In the time of Assurbanipal, a more natural art, and one which conformed more to the true principles of sculpture in bas-relief, came into being. Instead of giants, we find on the contrary small figures forming a series of pictures, containing the greatest variety of scene, and full of freshness and action. This art reaches its apogee in the figure of the lioness which we have cited ([fig. 81]). It must be added that all the parts of the same bas-relief are seldom sculptured by the same artist, and that figures of very unequal merit are met with. The master’s chisel reserved for itself the principal personages, the royal train and the officers who surrounded it; the disciples worked at the secondary portions, the corpses of the enemy, the processions of prisoners, the background of the landscape. Matters were not managed differently with regard to the sculptures of the Parthenon.

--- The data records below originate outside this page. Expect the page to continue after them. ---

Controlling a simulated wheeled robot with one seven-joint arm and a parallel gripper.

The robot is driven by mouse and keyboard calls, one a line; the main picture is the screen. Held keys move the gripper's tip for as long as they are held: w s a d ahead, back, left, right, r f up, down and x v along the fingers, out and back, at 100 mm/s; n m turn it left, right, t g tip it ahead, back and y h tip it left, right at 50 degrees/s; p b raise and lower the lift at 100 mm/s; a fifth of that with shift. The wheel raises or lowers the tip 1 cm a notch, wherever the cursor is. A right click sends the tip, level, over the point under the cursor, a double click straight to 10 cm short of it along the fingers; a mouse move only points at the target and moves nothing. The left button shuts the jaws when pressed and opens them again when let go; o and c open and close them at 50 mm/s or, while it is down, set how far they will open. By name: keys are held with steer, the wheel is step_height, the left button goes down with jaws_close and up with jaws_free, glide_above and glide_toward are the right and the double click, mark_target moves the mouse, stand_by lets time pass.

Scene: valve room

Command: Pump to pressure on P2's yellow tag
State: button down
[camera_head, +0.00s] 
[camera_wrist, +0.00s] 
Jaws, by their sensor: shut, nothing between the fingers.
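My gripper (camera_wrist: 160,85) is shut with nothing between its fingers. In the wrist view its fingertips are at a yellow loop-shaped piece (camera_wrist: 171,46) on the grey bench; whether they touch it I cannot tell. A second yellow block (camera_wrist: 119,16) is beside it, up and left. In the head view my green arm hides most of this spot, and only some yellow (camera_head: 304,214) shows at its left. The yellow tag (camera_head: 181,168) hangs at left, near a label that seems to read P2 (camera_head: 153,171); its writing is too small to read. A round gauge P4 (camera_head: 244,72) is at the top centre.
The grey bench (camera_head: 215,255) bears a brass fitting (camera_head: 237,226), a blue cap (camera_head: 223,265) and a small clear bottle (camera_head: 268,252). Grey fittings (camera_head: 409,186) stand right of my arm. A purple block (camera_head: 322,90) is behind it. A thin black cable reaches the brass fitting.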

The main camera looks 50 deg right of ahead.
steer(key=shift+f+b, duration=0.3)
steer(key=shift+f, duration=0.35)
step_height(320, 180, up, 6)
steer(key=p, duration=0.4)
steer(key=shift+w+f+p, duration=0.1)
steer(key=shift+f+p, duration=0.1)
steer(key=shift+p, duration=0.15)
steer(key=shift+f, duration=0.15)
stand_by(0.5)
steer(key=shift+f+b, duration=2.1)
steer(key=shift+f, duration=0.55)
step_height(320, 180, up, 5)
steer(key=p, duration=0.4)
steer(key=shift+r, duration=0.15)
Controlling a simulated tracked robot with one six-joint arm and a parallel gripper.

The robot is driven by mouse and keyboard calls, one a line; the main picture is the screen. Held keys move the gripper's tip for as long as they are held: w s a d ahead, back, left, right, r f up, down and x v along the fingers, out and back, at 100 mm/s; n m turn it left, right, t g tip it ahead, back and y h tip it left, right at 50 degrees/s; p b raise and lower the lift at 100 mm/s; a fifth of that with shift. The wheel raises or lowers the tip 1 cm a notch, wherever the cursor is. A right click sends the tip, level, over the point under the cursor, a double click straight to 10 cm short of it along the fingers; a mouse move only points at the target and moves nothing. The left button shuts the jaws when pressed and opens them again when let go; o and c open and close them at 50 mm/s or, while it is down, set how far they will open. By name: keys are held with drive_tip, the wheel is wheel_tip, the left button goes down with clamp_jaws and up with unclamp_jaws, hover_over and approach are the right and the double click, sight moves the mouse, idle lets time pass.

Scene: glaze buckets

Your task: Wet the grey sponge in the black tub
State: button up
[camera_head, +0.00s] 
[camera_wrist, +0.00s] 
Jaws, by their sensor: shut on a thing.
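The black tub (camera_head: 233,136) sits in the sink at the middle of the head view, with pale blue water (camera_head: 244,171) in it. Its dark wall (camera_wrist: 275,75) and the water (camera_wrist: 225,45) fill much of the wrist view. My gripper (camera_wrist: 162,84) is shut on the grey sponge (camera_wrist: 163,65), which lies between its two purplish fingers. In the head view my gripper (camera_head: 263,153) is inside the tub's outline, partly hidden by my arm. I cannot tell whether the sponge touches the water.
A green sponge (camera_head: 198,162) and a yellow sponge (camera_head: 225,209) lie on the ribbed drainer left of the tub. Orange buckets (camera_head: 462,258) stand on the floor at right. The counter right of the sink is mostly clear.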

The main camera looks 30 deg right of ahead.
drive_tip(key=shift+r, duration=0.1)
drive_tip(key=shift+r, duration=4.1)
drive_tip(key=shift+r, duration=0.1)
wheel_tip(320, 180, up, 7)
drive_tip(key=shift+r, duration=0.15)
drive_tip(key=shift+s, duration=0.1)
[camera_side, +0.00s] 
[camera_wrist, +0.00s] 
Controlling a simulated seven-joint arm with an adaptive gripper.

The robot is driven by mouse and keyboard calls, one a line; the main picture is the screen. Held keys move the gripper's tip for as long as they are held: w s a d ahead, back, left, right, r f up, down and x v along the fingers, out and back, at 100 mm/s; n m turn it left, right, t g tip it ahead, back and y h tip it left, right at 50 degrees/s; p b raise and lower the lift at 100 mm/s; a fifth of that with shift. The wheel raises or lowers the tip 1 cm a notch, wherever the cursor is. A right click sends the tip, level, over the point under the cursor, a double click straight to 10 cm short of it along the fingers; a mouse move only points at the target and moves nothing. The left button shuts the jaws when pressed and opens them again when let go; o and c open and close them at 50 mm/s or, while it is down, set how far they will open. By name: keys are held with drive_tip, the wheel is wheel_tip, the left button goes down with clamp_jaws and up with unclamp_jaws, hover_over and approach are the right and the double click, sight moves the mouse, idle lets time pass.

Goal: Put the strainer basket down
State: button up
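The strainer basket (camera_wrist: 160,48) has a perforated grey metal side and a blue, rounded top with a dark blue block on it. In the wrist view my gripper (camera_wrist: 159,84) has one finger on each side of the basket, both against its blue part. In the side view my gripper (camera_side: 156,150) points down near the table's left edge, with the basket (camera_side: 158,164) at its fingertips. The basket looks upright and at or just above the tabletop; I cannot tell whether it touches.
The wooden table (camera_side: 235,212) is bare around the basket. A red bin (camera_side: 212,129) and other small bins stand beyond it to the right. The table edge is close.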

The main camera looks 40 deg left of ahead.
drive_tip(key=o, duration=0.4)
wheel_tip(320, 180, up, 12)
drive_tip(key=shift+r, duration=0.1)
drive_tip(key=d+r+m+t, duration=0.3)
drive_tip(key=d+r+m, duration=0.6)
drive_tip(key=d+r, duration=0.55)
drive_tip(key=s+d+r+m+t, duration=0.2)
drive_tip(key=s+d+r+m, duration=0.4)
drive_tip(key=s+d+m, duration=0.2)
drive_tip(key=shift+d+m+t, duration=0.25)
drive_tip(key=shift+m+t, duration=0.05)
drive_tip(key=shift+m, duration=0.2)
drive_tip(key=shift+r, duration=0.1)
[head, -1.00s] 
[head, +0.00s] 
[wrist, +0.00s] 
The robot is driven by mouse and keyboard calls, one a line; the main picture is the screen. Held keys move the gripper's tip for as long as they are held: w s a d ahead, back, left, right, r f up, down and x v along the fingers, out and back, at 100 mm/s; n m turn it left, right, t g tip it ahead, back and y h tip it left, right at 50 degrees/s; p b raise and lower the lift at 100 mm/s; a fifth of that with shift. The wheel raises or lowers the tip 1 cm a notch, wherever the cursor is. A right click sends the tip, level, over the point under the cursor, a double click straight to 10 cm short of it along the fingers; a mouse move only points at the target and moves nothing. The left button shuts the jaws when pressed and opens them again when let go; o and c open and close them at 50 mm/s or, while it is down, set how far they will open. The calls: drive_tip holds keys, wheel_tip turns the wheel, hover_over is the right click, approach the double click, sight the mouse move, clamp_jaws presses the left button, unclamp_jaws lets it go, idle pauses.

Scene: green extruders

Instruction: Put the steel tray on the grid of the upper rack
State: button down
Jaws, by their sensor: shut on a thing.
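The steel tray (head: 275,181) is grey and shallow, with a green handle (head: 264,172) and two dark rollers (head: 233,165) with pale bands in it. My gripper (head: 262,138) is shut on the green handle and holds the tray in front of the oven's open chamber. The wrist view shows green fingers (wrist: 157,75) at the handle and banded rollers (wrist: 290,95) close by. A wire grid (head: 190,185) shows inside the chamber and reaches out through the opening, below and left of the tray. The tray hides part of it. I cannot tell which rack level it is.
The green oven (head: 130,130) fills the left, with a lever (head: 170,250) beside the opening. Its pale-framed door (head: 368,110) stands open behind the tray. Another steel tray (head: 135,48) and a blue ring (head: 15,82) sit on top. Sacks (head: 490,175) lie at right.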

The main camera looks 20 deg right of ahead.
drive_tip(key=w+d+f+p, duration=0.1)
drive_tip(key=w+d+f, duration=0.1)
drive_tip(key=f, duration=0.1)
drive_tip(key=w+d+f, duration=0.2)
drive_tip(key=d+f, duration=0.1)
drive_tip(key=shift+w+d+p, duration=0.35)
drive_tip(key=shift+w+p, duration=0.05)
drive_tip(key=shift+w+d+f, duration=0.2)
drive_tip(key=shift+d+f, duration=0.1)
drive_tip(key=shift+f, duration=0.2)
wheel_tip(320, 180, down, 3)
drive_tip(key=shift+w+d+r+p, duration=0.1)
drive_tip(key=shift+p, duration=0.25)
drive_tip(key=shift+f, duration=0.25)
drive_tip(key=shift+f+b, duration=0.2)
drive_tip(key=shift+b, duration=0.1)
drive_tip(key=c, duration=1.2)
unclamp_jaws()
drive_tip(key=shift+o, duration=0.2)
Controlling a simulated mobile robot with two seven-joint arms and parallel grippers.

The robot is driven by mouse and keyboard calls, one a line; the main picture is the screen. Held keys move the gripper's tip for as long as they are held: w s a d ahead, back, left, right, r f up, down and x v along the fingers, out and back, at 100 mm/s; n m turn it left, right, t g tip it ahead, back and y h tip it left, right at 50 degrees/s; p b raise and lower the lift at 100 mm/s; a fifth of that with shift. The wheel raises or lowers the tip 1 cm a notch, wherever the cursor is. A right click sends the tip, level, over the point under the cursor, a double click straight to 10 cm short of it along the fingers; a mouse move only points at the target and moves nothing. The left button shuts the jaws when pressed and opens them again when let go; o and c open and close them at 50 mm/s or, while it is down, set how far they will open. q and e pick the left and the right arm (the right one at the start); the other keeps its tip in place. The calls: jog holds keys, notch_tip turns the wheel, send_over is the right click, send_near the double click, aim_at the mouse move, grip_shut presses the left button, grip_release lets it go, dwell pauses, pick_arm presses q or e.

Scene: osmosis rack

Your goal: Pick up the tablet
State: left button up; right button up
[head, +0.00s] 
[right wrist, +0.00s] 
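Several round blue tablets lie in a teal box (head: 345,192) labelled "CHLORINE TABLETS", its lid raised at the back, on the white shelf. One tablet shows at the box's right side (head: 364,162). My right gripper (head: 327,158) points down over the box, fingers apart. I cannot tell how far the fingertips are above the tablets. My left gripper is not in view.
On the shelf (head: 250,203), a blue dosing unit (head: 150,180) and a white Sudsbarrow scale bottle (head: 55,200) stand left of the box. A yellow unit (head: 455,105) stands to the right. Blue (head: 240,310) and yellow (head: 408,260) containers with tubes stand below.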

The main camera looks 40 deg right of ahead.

§ III. Painting and Enamelling.

The bricks which composed the structure of the walls in Chaldæan or Assyrian edifices were nowhere visible. Above the slabs sculptured in bas-relief and under the spring of the vaults a white stucco was applied, made of plaster and lime, like that still used by the Orientals to coat their houses; this custom explains the phrase “whited sepulchres” in the Gospels. It was doubtless on a plaster of this nature that the mysterious hand of which the Book of Daniel speaks traced out Belshazzar’s sentence of condemnation on the night of the ill-famed banquet: the sacred writer says that the hand wrote “on the plaster of the wall.” This stucco was often decorated with paintings in distemper, at any rate in the principal chambers, above the line of the bas-reliefs.

Modern explorers have collected some fragments of these frescoes or decorative paintings; at Warka, among the ruins of the temple called Wuswas, Loftus acquired some which belong to the remotest Chaldæan period. At Khorsabad, V. Place found on some pieces of stucco elegant rosettes formed by the application and juxtaposition of very decided colours: white, yellow, green, red, and black. One of the most remarkable examples of this painting is a border of bulls painted white on a yellow ground, their form being relieved by a broad black outline ([fig. 87]). Above is a row of blue battlements; below festoons of many colours. The effect is harmonious, though the tints are flat, and in spite of the absence of all modelling in the figures.[41]